Target your invitations
Remember when you were young and you tried to find dates by shouting into random rooms, “DOES ANYONE HERE WANT TO GO TO A MOVIE AND MAYBE MAKE OUT?” Probably not, because that’s a terrible idea, and no matter how clueless you may be when it comes to dating you are probably aware that’s an awful plan.
So why would you do that when recruiting for your guild?
I’m not saying that you can find members for your group just by sitting around and never saying that you’re interested in recruiting. But there’s a certain all-too-common theme in most MMOs particularly wherein guilds will just shout in public for new members, advertisements targeted to absolutely anyone in the world. It gets your guild’s name out there, but it says nothing about the group other than the fact that you want more members, while at the same time communicating very little about what you actually want from those members.
Put more simply, you wouldn’t show an advertisement for a new BMW during a NASCAR event, because there’s not a whole lot of overlap between the viewers of the latter and the consumers of the former. (Probably, anyhow; I don’t sell cars for a living, maybe I’m wrong.) You would, however, show advertisements for a new Ford muscle car.
If you’re forming a new progression group, form pick-up groups with people on your server, then ask the people in your run if they’re looking for a guild if things go well. Forming a roleplaying group? Roleplay with people and recruit the ones you like. Trying to form a solid group to play Team Fortress 2 with? Note the people you enjoy playing with and then contact them afterward to set something up. Targeted recruitment has a much better chance of including members you didn’t know before who actually might turn out to be good additions.
Get to know the player
This spins off of the previous bit of advice, and might even be considered a logical extension of it. Once you have someone targeted, don’t just throw an application at them and let them sort it out. Find out who this person is and whether or not you really want to keep them around.
Run content with this person - dungeons in MMOs, matches in MOBAs, that sort of thing. Talk with them outside of the game. Get to know who this person is beyond a name and a set of skills that you find desirable. For one thing, this is just good practice, but for another it lets you get a real sense of the person you’re proposing as a candidate beyond whether or not they can impress you in a vacuum.
It might be that the person who put together an excellent application is a real drag over an extended period. Or maybe they’re a lot of fun as long as they haven’t been drinking, but they get maudlin in chat channels when they are drinking and that could be a long-term problem.
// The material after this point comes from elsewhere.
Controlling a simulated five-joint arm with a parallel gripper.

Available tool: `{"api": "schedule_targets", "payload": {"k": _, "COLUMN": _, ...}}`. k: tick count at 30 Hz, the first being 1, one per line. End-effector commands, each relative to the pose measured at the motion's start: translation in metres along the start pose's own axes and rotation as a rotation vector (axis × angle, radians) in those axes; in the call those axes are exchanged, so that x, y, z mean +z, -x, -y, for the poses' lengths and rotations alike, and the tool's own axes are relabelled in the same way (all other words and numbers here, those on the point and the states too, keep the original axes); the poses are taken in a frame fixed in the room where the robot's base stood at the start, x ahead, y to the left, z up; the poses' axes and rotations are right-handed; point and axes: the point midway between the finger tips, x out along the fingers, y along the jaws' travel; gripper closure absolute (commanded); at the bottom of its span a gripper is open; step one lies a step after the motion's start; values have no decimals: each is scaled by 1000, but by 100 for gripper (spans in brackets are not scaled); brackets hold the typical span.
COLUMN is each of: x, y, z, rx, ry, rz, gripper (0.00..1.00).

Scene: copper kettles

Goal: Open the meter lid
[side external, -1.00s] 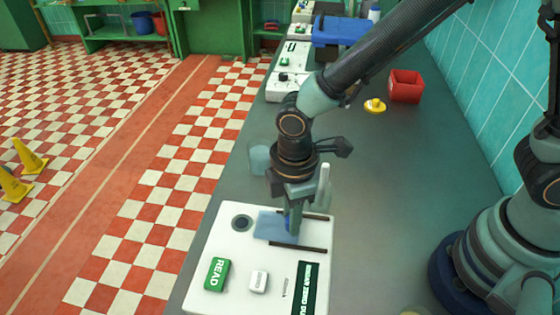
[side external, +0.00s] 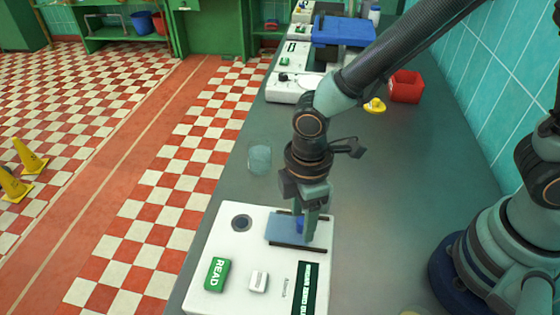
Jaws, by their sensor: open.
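The meter is a white box (side external: 215,290) on the grey bench, with a green READ button, a small white switch and a dark display strip. Its flat blue lid (side external: 280,228) lies on the top between two dark rails and appears to be a sliding panel. A small blue knob (side external: 299,223) stands on the lid. My gripper (side external: 309,230) is open and points down over the lid, with a finger just right of the knob. I cannot tell whether the finger touches it, and part of the lid is hidden behind the finger.
A clear block (side external: 259,159) stands on the bench behind the meter. A red bin (side external: 405,86) and a yellow knobbed piece (side external: 375,105) are farther back. More white boxes and a blue container (side external: 343,31) line the back left. The middle right of the bench (side external: 420,170) is clear.

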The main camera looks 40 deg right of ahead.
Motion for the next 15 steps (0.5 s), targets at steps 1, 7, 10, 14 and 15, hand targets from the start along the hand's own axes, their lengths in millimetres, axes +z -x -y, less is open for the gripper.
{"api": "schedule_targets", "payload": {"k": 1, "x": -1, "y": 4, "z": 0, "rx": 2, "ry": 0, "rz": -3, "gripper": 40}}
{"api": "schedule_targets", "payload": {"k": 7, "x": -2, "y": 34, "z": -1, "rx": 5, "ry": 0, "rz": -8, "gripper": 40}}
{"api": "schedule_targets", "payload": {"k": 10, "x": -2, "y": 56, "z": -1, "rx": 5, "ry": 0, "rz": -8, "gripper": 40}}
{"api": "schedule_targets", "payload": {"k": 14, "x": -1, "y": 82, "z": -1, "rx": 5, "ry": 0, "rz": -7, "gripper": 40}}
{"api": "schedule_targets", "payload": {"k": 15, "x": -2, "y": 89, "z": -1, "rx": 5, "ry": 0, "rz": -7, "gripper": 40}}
Or absolutely nothing is wrong with them whatsoever and you picked a real winner; the point is that you don’t know until, well, you get to know them.
And, by extension…
Don’t be afraid to say no
It seems so obvious but is really hard to do: most guilds work on entirely the wrong recruitment system by making full recruits out of would-be members who do nothing wrong rather than those who do something right.
Almost every guild beyond a certain size (and most of those below that size, even) have a grace period wherein the potential new recruit and the guild feel one another out. What causes issues here isn’t the idea of having that grace period, which is actually a good thing, but the idea that if you manage to make it through that period without causing any undue issues, you get a pass into the group. It’s treating it like a new job, in other words.
This is not good. You don’t want to make people full members because they don’t offend you, you want to see if they fit with the rest of the group. And that means you, as an officer, need to be willing and able to tell would-be recruits that they’re not in because they just didn’t impress you. Being good enough is not.
Sure, there are always going to be recruits who are tolerable and don’t send up any red flags, who don’t anger anyone. But that’s not what you want for your members; you want people you can enjoy playing alongside, not just ones you can tolerate.
Yes, it means that you lose out on some potential recruits. But simply having a bigger guild for the sake of a bigger guild doesn’t foster community so much as resentment and irritation.